→ Request
Your task is to give the listing below back word for word, pictures excluded.

→ Supplied material
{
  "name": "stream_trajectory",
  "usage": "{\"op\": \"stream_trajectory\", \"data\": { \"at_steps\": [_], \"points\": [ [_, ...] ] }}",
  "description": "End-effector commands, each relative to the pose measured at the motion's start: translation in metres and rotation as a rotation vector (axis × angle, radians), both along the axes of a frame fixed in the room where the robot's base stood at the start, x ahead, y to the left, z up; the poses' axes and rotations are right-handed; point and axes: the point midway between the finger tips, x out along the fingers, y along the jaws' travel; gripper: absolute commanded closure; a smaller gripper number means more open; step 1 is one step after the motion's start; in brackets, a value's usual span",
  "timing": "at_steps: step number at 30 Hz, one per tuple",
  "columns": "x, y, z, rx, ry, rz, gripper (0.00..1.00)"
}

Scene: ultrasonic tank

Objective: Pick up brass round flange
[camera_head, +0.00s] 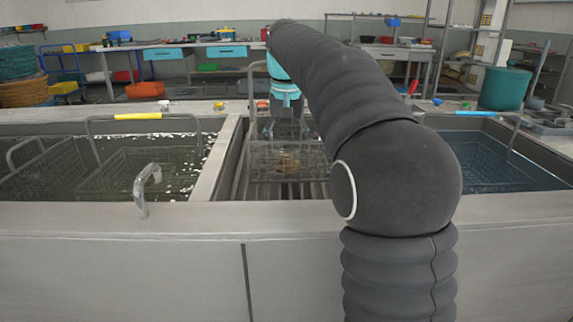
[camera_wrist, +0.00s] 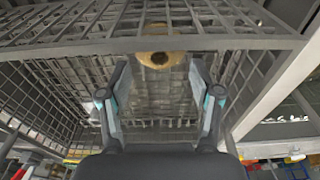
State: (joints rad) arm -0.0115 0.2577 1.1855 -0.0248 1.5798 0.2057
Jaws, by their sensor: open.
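The brass round flange (camera_wrist: 159,58) lies inside a wire basket, near the top middle of the wrist view, with a dark hole at its centre. A basket bar hides part of it. In the head view a small brass-coloured shape (camera_head: 287,163) shows through the mesh of the basket (camera_head: 262,176). My gripper (camera_wrist: 160,80) is open and empty, its two fingers pointing toward the flange and spread to either side of it. In the head view my gripper (camera_head: 286,132) hangs above the basket, partly hard to make out.
The basket rests in the middle tank on metal bars (camera_head: 300,190). The left tank (camera_head: 180,180) and right tank (camera_head: 480,165) hold liquid and other baskets. A bent metal handle (camera_head: 146,182) stands at the left front rim. The basket's wire walls and rim surround my fingers closely.

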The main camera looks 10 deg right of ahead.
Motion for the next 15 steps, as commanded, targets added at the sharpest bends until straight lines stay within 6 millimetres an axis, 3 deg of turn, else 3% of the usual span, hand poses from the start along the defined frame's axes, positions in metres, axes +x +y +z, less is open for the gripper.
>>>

→ Expected answer
{
  "name": "stream_trajectory",
  "usage": "{\"op\": \"stream_trajectory\", \"data\": { \"at_steps\": [_], \"points\": [ [_, ...] ] }}",
  "description": "End-effector commands, each relative to the pose measured at the motion's start: translation in metres and rotation as a rotation vector (axis × angle, radians), both along the axes of a frame fixed in the room where the robot's base stood at the start, x ahead, y to the left, z up; the poses' axes and rotations are right-handed; point and axes: the point midway between the finger tips, x out along the fingers, y along the jaws' travel; gripper: absolute commanded closure; a smaller gripper number means more open; step 1 is one step after the motion's start; in brackets, a value's usual span",
  "timing": "at_steps: step number at 30 Hz, one per tuple",
  "columns": "x, y, z, rx, ry, rz, gripper (0.00..1.00)"
}

Scene: ultrasonic tank

Objective: Pick up brass round flange
[camera_head, +0.00s] 
[camera_wrist, +0.00s] 
State: (joints rad) arm -0.0115 0.2577 1.1855 -0.0248 1.5798 0.2057
Jaws, by their sensor: open.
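The brass round flange (camera_wrist: 159,58) lies inside a wire basket, near the top middle of the wrist view, with a dark hole at its centre. A basket bar hides part of it. In the head view a small brass-coloured shape (camera_head: 287,163) shows through the mesh of the basket (camera_head: 262,176). My gripper (camera_wrist: 160,80) is open and empty, its two fingers pointing toward the flange and spread to either side of it. In the head view my gripper (camera_head: 286,132) hangs above the basket, partly hard to make out.
The basket rests in the middle tank on metal bars (camera_head: 300,190). The left tank (camera_head: 180,180) and right tank (camera_head: 480,165) hold liquid and other baskets. A bent metal handle (camera_head: 146,182) stands at the left front rim. The basket's wire walls and rim surround my fingers closely.

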The main camera looks 10 deg right of ahead.
Motion for the next 15 steps, as commanded, targets added at the sharpest bends until straight lines stay within 6 millimetres an axis, 3 deg of turn, else 3% of the usual span, hand poses from the start along the defined frame's axes, positions in metres, axes +x +y +z, less is open for the gripper.
>>>

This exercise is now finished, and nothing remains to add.